Take every line from the listing below that contains "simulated".

═══ Listed records ═══

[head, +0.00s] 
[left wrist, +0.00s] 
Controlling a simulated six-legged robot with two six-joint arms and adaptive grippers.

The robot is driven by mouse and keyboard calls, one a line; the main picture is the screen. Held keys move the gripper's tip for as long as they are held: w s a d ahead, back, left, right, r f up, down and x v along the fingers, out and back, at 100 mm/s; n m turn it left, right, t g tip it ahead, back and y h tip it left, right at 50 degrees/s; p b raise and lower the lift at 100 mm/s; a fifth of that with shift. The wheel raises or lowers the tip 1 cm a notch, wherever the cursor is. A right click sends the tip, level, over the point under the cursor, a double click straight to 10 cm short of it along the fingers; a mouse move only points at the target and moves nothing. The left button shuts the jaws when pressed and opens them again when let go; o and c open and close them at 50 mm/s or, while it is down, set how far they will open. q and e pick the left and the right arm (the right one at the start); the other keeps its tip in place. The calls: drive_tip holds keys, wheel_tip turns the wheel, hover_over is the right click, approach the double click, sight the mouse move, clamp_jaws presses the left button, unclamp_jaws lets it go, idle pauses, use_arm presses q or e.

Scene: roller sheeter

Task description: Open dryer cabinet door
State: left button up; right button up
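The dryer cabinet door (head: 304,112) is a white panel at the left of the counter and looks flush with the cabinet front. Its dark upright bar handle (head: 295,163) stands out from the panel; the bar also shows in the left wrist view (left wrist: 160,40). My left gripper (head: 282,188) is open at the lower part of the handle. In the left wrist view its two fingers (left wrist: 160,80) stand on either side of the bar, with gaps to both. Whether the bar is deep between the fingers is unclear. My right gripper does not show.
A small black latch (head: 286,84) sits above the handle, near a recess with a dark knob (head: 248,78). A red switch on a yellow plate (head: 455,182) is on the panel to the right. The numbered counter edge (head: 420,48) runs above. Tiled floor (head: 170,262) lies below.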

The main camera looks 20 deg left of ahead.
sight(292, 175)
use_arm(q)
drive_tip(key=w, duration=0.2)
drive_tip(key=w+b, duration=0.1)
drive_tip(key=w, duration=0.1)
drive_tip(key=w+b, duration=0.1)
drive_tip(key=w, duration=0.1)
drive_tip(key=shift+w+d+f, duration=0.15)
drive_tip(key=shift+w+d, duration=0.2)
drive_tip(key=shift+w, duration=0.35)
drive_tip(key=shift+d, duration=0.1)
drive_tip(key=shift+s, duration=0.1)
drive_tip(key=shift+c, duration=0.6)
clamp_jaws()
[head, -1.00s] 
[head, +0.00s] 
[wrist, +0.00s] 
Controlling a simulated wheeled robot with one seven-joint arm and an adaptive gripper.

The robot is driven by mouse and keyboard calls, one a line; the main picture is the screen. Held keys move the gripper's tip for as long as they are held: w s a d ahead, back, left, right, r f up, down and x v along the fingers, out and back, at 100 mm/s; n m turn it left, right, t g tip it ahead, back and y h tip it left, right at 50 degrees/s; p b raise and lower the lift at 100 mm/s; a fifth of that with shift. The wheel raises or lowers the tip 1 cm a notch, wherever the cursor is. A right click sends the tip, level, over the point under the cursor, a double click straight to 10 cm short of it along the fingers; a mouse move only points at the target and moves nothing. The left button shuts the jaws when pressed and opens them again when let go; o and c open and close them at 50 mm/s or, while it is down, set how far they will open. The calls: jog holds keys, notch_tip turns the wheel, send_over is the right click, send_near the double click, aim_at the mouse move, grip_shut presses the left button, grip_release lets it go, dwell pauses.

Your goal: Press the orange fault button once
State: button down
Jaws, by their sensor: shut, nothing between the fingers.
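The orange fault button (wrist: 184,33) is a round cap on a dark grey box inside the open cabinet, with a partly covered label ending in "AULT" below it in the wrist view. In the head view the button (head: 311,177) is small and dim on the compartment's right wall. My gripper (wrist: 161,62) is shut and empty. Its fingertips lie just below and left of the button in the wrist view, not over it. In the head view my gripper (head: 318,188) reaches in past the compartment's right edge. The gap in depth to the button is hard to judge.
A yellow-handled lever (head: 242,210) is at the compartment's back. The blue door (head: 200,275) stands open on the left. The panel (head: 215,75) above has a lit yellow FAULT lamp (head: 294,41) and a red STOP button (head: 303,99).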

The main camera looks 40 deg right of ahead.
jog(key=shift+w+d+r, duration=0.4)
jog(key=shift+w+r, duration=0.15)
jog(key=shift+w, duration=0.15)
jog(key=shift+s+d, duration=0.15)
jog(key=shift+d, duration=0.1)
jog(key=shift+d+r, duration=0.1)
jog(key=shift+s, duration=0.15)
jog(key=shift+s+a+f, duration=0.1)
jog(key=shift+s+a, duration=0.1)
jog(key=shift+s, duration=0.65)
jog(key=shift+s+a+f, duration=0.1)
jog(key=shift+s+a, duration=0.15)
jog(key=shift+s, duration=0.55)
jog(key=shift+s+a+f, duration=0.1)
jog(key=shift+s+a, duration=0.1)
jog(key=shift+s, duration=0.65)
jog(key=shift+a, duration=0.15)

═══

= Output for this exercise =
Controlling a simulated six-legged robot with two six-joint arms and adaptive grippers.
Controlling a simulated wheeled robot with one seven-joint arm and an adaptive gripper.

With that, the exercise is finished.